Friday, July 01, 2011

Regulatory Costs of Obama: Horrific, and More to Come

The Chamber provides news which is not encouraging.

...the authoritative Competitive Enterprise Institute study of regulatory activity reports 339 economically significant rules, defined as costing $100 million or more, in the last two years of the Bush Administration compared to 408 economically significant rules in the first two years of the Obama Administration.

The Obama Administration has rendered the $100 million threshold insignificant. Its rulemaking machine turns them out at the billion-dollar-a-rule level. For example, the EPA’s list of proposed billion dollar rules includes the utility MACT, standards for cooling water intake structures, reconsideration of the 2008 NAAQS for ground-level ozone, the clean air transport rule, the coal ash rule, performance standards for coal- and oil-fired electric generating units rule, and performance standards for refineries.

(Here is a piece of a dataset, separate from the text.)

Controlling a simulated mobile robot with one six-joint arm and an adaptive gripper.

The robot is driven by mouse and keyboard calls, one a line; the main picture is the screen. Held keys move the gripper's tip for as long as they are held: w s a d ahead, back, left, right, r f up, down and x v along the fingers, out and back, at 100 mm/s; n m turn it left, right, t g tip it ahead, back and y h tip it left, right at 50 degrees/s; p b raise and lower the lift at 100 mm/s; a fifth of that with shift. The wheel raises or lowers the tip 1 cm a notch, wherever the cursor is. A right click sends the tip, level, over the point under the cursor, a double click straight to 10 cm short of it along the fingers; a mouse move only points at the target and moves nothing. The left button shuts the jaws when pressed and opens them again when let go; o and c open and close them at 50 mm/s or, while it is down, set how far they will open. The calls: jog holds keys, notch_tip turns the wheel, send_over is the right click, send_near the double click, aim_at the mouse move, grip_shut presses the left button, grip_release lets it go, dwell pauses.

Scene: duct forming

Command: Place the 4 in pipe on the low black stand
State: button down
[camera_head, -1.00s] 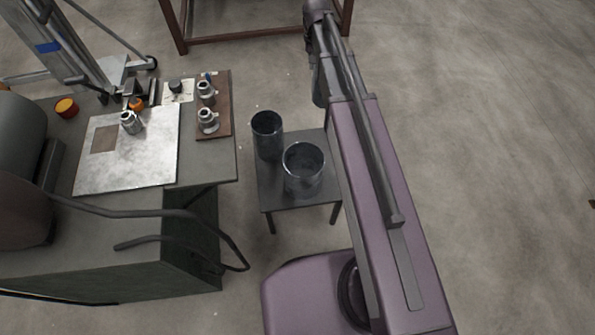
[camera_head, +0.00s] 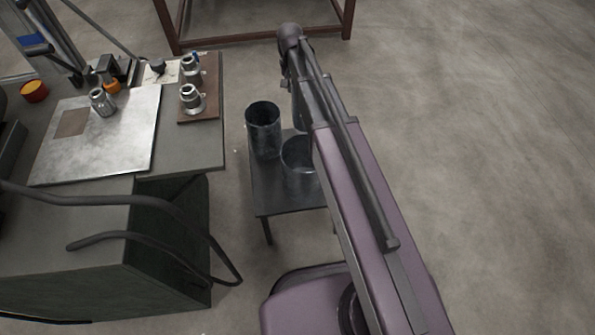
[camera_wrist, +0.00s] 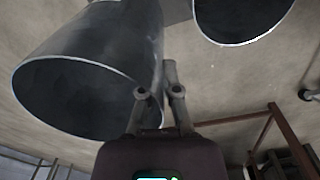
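The low black stand (camera_head: 285,198) holds two dark metal pipes, both upright. The narrower, taller-looking pipe (camera_head: 263,138) is at its back left. The wider pipe (camera_head: 298,160) is to its right, partly covered by my arm. I cannot tell for sure which is the 4 in pipe. In the wrist view one pipe (camera_wrist: 90,75) fills the left with its open end facing the camera; the other pipe (camera_wrist: 240,15) is at the top right. My gripper (camera_wrist: 165,70) is at the near pipe's right wall. Its tips are unclear, so I cannot tell if it grips. The head view hides the gripper.
A workbench (camera_head: 195,150) stands left of the stand, with a metal plate (camera_head: 105,145), steel fittings (camera_head: 190,97) and an orange-red round container (camera_head: 34,91). Curved black bars (camera_head: 170,210) stick out at its front. A reddish frame (camera_head: 265,38) is behind. Floor at right is clear.

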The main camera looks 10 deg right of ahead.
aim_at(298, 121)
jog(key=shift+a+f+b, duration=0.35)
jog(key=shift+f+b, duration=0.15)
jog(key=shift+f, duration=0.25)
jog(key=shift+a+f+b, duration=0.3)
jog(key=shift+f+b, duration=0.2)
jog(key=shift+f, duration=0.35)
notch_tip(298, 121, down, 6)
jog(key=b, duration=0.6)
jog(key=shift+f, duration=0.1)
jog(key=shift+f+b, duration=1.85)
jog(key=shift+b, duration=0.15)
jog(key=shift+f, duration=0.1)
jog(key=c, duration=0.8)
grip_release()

And that's just EPA, folks.

But there are MORE in the pipeline!!

  • Health care reform law – 159 new agencies, commissions, panels and other bodies
  • Dodd-Frank – 447 required or suggested rulemakings
  • EPA – more than 100 rulemakings in process, 30 listed as “economically significant,” or costing the economy more than $100 million.
  • Department of Labor – 100 rulemakings
Doesn't take too much to understand why manufacturing made a beeline out of this country over the last 25 years, and it ain't just "da unions."